### TASK
Pull every line containing the word "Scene" from the records.
━━━━
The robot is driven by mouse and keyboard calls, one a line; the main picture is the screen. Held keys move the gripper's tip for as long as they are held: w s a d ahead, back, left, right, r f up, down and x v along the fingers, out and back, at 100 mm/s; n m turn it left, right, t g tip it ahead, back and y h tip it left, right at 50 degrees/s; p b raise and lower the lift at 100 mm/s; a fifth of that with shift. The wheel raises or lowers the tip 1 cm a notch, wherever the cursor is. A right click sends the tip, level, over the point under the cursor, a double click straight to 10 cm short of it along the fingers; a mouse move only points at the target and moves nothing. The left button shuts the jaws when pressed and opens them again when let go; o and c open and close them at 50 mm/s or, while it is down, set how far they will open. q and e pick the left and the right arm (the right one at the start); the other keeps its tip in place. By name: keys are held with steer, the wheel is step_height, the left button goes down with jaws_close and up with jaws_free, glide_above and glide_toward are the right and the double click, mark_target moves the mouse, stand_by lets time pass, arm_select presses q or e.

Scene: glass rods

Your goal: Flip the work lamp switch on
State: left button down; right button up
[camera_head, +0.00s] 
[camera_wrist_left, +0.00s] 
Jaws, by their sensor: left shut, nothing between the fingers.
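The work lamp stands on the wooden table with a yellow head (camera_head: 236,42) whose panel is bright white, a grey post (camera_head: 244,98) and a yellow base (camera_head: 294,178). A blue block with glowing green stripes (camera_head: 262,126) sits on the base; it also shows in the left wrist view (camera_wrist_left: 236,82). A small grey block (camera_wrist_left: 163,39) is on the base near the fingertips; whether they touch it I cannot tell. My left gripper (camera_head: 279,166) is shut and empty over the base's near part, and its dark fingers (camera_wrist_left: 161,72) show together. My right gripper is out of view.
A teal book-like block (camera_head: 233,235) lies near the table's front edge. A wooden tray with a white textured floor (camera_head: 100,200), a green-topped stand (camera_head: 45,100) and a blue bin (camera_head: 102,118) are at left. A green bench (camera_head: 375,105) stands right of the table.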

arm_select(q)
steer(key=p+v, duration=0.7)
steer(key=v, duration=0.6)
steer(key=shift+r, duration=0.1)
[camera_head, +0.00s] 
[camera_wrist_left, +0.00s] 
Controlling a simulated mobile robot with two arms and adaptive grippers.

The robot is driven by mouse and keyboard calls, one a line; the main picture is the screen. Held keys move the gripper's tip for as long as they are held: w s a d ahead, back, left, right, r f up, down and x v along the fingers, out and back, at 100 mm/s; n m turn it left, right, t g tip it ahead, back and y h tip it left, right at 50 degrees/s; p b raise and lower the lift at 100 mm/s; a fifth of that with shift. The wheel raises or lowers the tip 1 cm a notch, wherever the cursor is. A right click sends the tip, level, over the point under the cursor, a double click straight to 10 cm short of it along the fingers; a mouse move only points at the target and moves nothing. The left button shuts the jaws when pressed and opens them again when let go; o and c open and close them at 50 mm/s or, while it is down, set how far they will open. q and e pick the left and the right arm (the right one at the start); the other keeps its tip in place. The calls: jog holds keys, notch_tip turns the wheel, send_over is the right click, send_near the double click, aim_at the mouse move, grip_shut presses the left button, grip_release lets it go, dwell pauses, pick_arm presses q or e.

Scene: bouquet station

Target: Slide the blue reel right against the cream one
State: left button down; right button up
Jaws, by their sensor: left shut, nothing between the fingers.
━━━━
### COMPLETED EXERCISE
Scene: glass rods
Scene: bouquet station

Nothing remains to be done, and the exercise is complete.